▸ PROBLEM TO SOLVE
Working from the top of the listing below, retype each line through the line containing "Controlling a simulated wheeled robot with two", both included, with no pictures.

(Collected data)
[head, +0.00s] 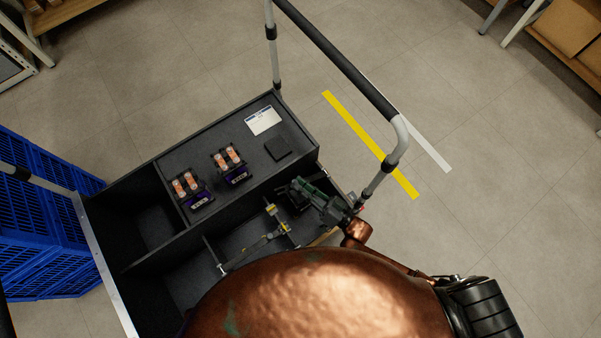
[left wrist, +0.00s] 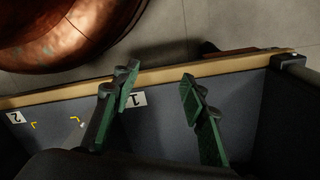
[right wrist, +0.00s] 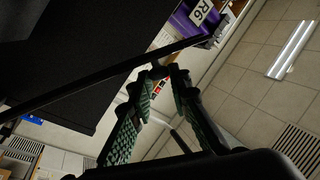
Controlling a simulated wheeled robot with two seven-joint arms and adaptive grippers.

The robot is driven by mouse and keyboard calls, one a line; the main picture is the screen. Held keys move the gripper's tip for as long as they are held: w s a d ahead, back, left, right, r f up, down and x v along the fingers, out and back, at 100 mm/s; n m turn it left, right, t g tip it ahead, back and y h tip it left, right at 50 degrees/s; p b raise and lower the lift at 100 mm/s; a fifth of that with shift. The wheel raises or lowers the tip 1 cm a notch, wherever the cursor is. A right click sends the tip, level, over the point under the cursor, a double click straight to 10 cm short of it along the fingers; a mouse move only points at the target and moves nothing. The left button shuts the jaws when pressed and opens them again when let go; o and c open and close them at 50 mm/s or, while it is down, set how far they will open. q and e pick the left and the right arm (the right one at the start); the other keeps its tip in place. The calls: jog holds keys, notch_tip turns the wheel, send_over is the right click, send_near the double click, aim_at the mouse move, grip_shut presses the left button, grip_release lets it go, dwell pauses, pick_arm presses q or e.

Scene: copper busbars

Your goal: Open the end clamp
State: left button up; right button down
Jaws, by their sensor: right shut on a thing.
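A grey metal bar (head: 250,249) with yellow fittings (head: 271,209) lies across the front compartments of the black cart; it looks like a clamp, but I cannot tell which part is the end clamp. My right gripper (head: 300,188) is just right of the upper yellow fitting. In the right wrist view its green fingers (right wrist: 158,76) close on a small dark part, mostly hidden between the tips.
Two purple-based holders with orange parts (head: 229,160) (head: 187,186), a white card (head: 263,121) and a dark square pad (head: 278,148) are on the cart's back panel. A cart handle (head: 345,65) rises behind. Blue crates (head: 35,225) stand at the left. A copper surface covers the front.

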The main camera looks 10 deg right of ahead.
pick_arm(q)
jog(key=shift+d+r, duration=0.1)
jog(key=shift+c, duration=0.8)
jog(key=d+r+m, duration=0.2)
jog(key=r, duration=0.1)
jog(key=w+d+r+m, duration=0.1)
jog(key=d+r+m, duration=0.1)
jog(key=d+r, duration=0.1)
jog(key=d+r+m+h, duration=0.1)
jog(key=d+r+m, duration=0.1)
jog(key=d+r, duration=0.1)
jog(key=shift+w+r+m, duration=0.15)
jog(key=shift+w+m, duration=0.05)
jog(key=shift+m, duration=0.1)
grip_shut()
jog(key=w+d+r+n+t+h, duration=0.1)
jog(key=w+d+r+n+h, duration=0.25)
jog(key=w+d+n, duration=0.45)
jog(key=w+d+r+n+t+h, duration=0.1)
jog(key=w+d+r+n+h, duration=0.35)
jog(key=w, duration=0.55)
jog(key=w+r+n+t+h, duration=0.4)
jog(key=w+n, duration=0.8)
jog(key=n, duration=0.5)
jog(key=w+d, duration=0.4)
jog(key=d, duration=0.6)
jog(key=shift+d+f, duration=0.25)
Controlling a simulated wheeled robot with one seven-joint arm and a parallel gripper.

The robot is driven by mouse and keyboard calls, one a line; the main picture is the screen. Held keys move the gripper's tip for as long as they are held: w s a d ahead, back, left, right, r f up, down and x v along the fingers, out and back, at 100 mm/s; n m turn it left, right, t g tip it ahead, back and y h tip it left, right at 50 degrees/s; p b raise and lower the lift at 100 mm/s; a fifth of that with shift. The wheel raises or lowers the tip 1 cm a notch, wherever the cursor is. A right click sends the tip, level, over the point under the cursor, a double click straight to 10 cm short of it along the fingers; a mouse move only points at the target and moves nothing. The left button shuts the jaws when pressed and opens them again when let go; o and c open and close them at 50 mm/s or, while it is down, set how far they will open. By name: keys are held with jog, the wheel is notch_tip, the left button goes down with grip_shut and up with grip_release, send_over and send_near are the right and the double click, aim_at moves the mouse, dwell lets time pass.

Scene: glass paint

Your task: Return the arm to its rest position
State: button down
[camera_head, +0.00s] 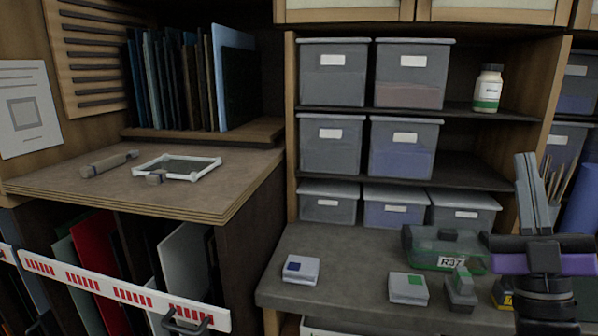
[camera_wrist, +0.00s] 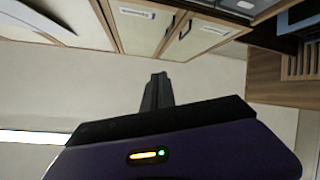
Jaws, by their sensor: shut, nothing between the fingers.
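My gripper (camera_head: 533,188) is at the right of the head view, raised in front of the shelf unit with its fingers pointing up. The fingers are shut together with nothing between them. In the wrist view my gripper (camera_wrist: 158,78) also shows closed fingers. Behind them are a pale wall and, at the top, cabinet doors that appear turned on their side. The gripper touches nothing that I can see.
A grey bench (camera_head: 335,252) holds a blue-marked box (camera_head: 301,270), a green-marked box (camera_head: 408,289) and a green transparent case (camera_head: 425,249) near my arm. Shelves hold grey bins (camera_head: 332,75) and a white-green bottle (camera_head: 488,88). A left worktop (camera_head: 120,187) bears a white frame (camera_head: 180,165).

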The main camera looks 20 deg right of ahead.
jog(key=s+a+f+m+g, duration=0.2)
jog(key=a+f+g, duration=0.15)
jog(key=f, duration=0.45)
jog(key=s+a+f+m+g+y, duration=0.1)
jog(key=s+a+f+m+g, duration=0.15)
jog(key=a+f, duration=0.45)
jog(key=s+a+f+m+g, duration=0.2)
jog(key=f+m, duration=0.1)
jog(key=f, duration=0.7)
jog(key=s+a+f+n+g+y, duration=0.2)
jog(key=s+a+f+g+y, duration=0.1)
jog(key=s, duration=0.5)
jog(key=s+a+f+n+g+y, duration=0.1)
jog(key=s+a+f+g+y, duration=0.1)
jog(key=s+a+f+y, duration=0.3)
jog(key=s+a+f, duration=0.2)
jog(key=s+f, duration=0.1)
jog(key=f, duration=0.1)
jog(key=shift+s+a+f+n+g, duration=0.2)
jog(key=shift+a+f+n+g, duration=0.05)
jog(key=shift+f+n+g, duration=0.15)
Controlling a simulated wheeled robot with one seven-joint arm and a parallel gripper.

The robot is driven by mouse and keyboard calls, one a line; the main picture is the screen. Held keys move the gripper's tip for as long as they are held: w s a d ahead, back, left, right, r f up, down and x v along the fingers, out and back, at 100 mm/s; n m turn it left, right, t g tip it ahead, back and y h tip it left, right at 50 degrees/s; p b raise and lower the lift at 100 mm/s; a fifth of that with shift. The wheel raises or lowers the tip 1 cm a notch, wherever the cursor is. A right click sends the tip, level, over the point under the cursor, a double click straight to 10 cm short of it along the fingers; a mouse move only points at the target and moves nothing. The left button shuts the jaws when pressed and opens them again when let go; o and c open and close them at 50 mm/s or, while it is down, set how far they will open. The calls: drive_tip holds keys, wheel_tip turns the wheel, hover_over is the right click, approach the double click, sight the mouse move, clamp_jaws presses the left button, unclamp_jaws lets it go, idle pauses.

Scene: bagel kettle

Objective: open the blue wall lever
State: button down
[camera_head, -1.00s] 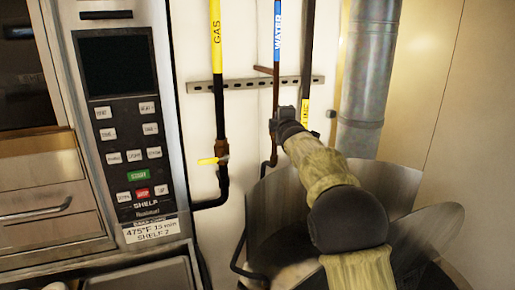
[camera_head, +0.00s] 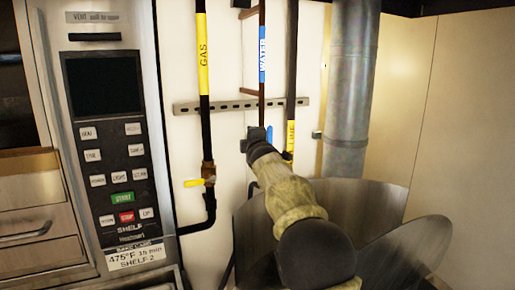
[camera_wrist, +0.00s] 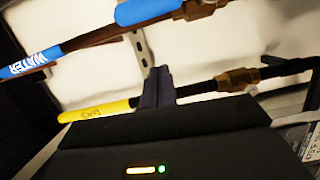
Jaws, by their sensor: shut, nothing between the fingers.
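The blue wall lever (camera_wrist: 148,10) shows at the top edge of the wrist view, lying along the water pipe beside its brass valve (camera_wrist: 203,7). In the head view only a small blue sliver (camera_head: 270,133) of it shows at the right of my gripper; the rest is hidden. The water pipe has a blue WATER label (camera_head: 263,55). My gripper (camera_head: 257,133) is shut and empty in front of the wall by this pipe. In the wrist view its closed fingers (camera_wrist: 157,84) point between the blue lever and the gas pipe, apart from the lever.
The gas pipe with a yellow GAS label (camera_head: 202,55) and yellow lever (camera_head: 194,183) is to the left. Another yellow-labelled pipe (camera_head: 291,100) and a thick grey duct (camera_head: 350,80) are to the right. A metal kettle (camera_head: 370,210) stands below. An oven panel (camera_head: 110,140) is at left.

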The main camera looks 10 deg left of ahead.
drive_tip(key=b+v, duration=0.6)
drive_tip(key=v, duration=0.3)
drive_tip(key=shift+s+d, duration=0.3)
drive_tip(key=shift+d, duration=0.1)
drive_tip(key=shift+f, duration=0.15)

▸ RESPONSE TO THIS TASK
[head, +0.00s] 
[left wrist, +0.00s] 
[right wrist, +0.00s] 
Controlling a simulated wheeled robot with two seven-joint arms and adaptive grippers.

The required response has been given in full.